--- begin DATA LISTING ---

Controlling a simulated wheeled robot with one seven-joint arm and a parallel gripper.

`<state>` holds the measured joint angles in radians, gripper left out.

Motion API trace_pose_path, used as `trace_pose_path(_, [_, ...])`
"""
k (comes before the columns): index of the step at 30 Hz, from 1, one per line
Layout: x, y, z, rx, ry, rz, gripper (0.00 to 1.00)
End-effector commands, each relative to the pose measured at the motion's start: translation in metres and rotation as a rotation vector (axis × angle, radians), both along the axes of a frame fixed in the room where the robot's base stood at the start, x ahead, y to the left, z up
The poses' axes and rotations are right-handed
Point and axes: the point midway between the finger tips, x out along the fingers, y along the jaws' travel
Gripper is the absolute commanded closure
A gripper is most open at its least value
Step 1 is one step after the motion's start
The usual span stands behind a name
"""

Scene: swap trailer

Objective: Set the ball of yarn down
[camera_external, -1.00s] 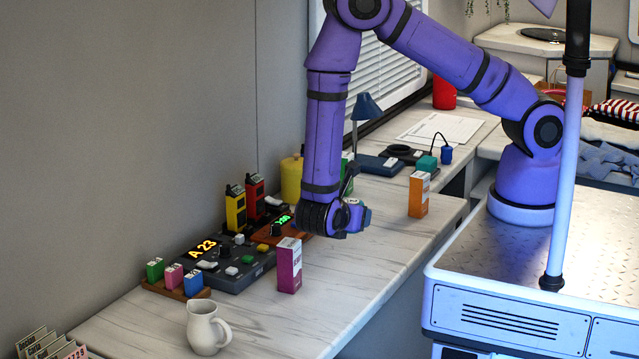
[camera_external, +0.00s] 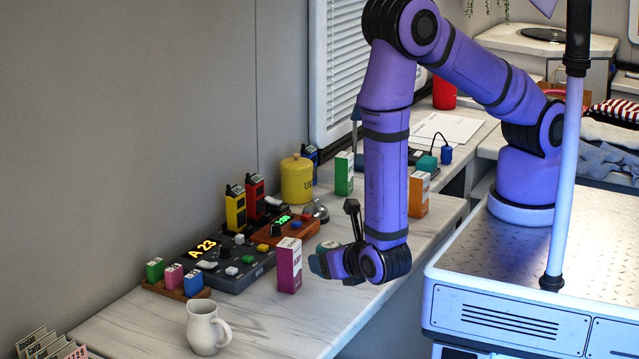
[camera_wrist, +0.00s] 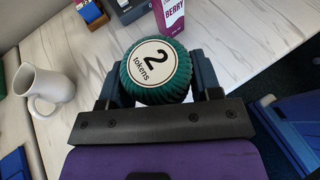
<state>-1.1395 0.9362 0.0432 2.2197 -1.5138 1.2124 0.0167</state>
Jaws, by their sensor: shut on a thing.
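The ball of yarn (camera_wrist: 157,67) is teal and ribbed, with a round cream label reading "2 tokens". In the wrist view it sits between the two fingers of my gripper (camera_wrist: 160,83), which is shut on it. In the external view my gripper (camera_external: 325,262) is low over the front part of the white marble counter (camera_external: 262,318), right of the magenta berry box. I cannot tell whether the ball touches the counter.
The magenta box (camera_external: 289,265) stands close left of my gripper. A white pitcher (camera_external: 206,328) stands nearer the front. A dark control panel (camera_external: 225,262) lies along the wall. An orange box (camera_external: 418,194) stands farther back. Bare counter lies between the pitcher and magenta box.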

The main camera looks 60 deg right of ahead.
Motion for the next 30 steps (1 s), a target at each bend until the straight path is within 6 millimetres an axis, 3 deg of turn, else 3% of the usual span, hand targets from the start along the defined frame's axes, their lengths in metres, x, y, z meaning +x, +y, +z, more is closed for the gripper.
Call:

--- end DATA LISTING ---
--- begin DATA LISTING ---

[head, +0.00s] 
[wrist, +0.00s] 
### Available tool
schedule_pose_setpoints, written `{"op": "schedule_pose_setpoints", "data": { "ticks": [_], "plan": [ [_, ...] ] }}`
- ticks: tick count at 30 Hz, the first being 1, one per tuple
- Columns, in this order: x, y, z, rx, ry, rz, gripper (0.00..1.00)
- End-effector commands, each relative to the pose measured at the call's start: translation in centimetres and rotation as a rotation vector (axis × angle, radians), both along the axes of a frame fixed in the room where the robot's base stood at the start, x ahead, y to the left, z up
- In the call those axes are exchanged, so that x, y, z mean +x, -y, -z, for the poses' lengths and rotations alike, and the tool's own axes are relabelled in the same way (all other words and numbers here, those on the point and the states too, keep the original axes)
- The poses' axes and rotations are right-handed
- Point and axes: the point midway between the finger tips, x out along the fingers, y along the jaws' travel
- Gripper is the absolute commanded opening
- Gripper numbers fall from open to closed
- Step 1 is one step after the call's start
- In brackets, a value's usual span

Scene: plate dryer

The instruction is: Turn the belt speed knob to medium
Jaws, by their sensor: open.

--- end DATA LISTING ---
--- begin DATA LISTING ---

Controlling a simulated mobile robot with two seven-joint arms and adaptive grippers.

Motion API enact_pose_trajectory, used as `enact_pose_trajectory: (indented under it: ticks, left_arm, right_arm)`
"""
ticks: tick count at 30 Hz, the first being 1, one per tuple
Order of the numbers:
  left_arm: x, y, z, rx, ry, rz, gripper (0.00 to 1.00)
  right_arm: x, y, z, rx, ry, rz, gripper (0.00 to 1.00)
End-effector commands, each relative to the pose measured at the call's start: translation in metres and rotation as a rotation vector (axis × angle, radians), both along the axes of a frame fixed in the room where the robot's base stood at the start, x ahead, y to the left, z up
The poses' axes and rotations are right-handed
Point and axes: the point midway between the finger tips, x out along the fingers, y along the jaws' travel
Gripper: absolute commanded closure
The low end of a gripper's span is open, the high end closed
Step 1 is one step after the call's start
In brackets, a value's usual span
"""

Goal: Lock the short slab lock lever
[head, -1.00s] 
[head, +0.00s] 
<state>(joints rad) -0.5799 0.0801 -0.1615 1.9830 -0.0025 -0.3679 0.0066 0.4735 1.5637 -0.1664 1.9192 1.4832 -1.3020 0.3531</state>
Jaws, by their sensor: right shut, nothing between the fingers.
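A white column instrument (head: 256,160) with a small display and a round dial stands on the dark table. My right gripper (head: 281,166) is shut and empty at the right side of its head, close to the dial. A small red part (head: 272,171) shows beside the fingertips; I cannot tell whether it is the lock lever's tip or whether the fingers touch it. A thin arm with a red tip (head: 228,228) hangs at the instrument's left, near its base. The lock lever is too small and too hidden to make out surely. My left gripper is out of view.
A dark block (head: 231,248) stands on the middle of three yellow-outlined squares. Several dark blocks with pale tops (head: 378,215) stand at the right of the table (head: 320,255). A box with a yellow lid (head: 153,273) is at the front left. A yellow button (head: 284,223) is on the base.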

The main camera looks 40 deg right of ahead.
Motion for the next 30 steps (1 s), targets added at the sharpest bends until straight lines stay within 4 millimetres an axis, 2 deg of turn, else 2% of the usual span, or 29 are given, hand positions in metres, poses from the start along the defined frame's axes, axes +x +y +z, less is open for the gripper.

--- end DATA LISTING ---

→ PROBLEM DETAILS: Count the lines of these entries that hold the string "Scene", and give only that number.

→ TASK SOLUTION: 2